Foxes goalkeeper Mads Hermansen had to make the game’s first save, a stunning one-handed stop to keep out Anthony Gordon’s powerfully struck eighth-minute shot after the England winger had worked his way into the box.

Joelinton twice fired firmly at Hermansen after exchanging passes with Gordon down the left, and although Lewis Hall had to block Bilal El Khannouss’ shot after Hamza Choudhury had run into space and picked him out, the traffic remained largely one-way.

The game was being played almost exclusively inside the Leicester half, and the hosts finally got their reward on the half-hour mark with a move straight from the training ground.
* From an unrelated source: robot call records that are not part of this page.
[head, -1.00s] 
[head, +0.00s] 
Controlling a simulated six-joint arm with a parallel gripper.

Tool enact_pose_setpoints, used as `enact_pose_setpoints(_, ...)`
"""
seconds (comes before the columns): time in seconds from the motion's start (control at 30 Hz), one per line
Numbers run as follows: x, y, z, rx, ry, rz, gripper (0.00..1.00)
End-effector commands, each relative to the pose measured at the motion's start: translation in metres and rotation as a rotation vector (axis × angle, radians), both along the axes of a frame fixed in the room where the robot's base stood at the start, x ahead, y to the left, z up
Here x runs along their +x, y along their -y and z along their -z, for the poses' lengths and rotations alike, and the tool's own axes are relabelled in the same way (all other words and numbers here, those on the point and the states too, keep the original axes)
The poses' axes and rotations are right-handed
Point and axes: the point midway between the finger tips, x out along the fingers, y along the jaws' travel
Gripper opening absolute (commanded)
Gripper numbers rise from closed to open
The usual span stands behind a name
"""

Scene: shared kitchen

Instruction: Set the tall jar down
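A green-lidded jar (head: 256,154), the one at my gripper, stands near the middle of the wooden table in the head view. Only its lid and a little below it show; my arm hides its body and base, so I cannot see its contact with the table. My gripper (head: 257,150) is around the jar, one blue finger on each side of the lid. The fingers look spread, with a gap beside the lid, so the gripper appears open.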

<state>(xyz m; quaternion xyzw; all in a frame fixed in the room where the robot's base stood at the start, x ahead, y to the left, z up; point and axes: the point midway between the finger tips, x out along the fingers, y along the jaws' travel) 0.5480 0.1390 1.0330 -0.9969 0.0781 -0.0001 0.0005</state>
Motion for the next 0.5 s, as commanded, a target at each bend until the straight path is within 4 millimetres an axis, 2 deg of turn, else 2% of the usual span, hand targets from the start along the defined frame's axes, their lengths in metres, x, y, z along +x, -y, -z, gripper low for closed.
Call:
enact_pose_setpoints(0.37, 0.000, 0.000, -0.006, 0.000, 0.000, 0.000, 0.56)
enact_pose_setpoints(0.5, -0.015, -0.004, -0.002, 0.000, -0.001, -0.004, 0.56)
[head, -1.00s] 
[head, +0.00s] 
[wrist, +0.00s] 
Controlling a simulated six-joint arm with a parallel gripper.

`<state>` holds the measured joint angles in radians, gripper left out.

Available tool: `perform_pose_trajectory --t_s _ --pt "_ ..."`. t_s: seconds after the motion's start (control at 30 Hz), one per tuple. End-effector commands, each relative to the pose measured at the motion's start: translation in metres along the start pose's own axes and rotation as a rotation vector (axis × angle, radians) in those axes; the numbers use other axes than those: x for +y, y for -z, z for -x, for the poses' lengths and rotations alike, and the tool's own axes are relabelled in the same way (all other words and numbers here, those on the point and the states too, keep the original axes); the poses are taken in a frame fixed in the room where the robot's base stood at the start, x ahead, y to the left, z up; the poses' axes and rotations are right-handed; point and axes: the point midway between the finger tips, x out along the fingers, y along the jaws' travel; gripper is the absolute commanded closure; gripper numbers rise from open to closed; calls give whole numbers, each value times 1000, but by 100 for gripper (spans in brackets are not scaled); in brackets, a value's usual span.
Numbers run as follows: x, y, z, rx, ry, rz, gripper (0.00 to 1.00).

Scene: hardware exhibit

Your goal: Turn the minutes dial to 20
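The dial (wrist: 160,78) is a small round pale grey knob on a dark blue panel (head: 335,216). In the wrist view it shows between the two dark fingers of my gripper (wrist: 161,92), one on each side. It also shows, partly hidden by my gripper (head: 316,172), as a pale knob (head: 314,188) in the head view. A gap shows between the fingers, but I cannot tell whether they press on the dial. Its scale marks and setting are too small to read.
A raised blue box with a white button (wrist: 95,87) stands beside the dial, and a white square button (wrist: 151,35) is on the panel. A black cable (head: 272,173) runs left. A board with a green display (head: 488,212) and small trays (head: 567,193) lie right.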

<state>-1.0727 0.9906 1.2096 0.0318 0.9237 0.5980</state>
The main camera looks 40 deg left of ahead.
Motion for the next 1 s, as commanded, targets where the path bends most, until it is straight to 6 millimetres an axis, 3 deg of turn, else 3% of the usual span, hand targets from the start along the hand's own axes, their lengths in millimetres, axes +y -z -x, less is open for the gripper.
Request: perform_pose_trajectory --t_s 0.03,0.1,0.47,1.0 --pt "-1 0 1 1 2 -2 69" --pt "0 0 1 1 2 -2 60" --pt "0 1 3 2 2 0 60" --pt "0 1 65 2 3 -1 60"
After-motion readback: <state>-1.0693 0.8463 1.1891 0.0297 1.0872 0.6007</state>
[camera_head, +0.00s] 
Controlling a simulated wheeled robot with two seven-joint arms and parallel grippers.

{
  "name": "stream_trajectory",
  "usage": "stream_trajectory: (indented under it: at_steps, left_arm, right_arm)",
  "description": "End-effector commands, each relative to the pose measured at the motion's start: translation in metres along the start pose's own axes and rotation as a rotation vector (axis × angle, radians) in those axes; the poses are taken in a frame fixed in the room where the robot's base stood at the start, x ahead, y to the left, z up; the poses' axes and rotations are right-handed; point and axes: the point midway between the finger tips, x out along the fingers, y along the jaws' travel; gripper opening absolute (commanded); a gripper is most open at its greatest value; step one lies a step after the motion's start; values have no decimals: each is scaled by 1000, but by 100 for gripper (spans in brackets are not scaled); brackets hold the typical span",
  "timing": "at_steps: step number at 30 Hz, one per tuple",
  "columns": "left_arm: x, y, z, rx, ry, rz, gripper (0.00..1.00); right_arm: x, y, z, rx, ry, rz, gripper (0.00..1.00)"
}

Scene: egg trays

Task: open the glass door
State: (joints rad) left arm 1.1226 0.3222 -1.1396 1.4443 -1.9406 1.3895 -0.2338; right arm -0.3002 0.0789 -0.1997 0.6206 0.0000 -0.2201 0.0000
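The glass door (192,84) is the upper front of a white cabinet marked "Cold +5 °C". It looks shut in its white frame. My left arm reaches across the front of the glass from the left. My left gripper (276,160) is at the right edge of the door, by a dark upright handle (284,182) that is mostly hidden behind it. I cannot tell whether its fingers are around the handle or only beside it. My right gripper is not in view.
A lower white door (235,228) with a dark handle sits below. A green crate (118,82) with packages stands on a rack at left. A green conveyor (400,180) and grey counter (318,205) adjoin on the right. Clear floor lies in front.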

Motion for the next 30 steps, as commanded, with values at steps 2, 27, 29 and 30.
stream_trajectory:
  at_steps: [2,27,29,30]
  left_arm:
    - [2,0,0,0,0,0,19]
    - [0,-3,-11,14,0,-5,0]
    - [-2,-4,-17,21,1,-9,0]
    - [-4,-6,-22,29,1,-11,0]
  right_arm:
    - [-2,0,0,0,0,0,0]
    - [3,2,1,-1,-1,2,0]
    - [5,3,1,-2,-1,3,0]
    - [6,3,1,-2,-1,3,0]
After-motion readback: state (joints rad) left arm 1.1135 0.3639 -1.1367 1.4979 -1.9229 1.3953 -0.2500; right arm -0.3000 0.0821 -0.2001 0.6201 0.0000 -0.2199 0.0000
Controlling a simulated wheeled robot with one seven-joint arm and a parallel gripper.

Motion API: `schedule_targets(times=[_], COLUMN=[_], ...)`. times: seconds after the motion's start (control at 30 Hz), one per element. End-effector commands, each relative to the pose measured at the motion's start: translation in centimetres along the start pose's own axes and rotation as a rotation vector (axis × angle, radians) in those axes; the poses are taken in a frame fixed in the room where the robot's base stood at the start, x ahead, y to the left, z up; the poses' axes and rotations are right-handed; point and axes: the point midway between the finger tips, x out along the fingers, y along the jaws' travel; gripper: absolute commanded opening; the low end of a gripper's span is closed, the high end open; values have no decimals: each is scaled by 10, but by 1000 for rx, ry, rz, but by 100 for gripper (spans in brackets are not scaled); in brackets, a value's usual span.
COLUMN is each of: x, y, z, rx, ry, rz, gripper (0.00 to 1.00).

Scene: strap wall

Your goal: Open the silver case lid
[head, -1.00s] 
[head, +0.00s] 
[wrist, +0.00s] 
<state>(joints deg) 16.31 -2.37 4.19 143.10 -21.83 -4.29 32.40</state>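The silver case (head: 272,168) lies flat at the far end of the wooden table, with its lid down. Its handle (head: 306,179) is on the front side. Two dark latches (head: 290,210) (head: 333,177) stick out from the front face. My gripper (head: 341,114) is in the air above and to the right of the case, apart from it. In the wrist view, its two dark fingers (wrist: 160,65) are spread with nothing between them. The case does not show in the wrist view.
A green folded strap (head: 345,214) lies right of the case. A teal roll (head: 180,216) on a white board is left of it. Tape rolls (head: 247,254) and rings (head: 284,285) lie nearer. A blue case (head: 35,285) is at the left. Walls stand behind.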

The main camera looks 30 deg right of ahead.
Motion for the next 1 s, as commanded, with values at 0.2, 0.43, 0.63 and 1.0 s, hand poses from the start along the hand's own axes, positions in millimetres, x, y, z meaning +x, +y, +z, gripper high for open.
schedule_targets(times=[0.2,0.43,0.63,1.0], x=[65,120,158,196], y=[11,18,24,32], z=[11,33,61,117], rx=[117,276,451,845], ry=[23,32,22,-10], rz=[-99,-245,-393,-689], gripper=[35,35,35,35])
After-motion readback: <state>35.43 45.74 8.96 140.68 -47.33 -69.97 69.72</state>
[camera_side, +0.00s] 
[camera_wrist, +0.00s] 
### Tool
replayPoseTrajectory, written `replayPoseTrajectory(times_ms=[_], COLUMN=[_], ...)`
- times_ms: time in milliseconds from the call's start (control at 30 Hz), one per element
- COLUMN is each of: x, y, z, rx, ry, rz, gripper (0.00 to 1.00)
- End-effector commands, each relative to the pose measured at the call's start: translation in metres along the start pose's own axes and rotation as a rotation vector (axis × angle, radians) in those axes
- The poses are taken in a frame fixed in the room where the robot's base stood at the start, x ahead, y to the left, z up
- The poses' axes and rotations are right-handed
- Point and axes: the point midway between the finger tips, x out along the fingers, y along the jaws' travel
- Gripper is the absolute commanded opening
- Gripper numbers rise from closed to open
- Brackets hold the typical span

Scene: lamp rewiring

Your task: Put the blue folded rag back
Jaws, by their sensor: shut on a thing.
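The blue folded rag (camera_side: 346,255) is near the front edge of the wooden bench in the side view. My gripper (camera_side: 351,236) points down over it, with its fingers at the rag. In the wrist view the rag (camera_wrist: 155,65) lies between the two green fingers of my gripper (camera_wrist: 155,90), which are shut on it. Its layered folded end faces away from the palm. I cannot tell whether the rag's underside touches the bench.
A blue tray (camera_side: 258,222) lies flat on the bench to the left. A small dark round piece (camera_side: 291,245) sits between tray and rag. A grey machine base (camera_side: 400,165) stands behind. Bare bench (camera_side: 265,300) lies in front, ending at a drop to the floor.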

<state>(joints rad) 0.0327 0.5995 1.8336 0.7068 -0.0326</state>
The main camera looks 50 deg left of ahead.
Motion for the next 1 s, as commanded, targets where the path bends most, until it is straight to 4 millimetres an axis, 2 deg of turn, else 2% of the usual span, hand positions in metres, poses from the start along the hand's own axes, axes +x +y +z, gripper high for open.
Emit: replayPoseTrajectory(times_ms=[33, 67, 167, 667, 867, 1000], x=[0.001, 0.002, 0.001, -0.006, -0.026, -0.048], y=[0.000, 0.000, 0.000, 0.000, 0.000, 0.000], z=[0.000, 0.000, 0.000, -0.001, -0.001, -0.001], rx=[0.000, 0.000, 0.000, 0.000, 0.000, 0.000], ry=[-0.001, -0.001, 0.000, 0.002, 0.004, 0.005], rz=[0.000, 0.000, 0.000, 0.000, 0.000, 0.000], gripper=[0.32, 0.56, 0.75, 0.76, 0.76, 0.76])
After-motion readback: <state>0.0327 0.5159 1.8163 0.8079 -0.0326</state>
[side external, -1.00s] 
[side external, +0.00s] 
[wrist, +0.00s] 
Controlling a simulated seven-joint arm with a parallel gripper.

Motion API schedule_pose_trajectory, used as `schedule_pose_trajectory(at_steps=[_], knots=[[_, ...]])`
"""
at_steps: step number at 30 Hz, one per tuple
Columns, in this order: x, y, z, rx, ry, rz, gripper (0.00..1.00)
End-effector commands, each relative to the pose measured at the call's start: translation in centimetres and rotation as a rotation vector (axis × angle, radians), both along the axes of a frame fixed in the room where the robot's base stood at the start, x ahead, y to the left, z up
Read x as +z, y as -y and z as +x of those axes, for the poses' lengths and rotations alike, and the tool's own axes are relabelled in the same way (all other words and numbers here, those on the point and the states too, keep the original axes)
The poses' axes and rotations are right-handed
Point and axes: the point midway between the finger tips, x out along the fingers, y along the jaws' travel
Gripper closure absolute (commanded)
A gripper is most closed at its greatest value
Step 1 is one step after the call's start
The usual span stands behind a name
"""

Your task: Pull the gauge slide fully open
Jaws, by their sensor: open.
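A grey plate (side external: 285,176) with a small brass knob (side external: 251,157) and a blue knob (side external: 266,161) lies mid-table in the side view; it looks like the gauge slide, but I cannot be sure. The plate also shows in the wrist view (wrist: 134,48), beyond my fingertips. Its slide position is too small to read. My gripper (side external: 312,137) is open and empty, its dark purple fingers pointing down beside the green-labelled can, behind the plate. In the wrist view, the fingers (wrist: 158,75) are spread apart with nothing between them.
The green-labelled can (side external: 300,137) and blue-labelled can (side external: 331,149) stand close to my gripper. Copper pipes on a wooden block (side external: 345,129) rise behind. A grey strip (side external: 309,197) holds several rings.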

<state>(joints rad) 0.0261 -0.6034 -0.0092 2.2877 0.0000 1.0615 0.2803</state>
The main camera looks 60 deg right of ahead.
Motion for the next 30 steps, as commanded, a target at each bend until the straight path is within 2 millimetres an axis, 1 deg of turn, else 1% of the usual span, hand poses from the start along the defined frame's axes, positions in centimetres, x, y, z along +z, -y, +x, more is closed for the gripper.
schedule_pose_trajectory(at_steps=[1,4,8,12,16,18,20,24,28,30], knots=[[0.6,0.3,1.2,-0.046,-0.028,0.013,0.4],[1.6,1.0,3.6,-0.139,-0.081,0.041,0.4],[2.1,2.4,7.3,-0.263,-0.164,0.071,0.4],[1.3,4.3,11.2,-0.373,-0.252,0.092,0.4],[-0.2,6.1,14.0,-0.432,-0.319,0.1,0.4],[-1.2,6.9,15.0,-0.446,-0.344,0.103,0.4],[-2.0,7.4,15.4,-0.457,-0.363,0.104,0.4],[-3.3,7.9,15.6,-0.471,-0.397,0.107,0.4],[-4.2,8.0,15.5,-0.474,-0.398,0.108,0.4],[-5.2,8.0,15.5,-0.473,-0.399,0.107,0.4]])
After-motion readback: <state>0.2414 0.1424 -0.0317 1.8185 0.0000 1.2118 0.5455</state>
Hall played a corner short to the influential Sandro Tonali, who slipped it inside to Gordon and looked on as he cut the ball back to Murphy to slide it first-time past Hermansen and into the bottom corner.

Jacob Murphy (right) scored twice in Newcastle’s 4-0 win (PA Wire)

It should have been 2-0 eight minutes before the break after Tonali and Joelinton combined to carve a path through the heart of the City defence, but Isak’s controlling touch proved significantly better than his finish, which allowed the keeper to save comfortably.

Hermansen was replaced by Danny Ward at the break, but he was picking the ball out of his net within two minutes from another fine set-piece move when the unmarked Hall sent Gordon’s free-kick back across goal for Guimaraes to head home.

Ward’s afternoon took a further turn for the worse just four minutes after his arrival when Conor Coady could only help Hall’s cross on to Isak, who headed into the gaping net for his seventh goal in nine games.

Murphy might have doubled his tally by rounding off Isak’s mesmerising 52nd-minute run, but he shot just too high.

The visitors threatened briefly, with Kasey McAteer twice taking aim at Martin Dubravka’s goal in quick succession, before Isak drilled a 57th-minute attempt straight at Ward after he, Joelinton, Guimaraes and Murphy had caused havoc once again.

Murphy did apply the required finish to Isak’s inch-perfect pass to make it 4-0 on the hour and allow Howe to use his bench to rest key men.

Substitute Harvey Barnes was twice denied by Ward as he attempted to increase his former club’s suffering, but the win had long been secured.